- SOURCE DATA:
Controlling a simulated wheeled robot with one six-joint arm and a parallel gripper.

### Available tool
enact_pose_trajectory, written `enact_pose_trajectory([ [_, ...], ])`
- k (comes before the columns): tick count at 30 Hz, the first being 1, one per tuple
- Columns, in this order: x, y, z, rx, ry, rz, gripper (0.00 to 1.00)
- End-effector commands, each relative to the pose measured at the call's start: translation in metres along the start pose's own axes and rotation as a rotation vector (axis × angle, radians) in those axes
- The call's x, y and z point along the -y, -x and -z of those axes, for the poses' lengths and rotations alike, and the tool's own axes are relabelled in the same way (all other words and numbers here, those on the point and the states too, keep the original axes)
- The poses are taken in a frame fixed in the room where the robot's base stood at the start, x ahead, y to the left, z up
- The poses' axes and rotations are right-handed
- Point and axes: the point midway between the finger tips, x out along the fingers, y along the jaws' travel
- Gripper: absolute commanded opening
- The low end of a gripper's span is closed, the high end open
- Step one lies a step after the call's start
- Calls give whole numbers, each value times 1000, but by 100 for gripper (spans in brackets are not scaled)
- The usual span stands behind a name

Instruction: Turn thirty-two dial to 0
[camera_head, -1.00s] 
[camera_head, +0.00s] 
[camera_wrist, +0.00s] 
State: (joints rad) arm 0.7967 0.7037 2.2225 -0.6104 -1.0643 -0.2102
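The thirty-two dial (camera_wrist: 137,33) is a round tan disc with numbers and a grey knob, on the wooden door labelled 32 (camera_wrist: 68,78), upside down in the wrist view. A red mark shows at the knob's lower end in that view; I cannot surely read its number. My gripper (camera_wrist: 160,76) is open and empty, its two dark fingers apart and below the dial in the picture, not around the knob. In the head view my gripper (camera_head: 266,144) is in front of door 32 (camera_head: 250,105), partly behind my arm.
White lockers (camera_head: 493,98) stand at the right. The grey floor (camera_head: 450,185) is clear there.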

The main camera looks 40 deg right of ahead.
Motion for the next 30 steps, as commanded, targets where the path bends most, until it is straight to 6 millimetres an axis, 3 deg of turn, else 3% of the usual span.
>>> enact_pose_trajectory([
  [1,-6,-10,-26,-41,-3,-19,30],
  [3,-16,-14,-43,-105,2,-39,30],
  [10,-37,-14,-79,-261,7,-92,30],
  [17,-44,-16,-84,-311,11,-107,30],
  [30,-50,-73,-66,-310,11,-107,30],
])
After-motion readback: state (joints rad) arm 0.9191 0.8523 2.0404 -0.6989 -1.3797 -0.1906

- PROBLEM REQUIREMENTS:
Report the number of lines that include the string "rotations"; return nothing but the count.

- ANSWER FOR THE TASK:
2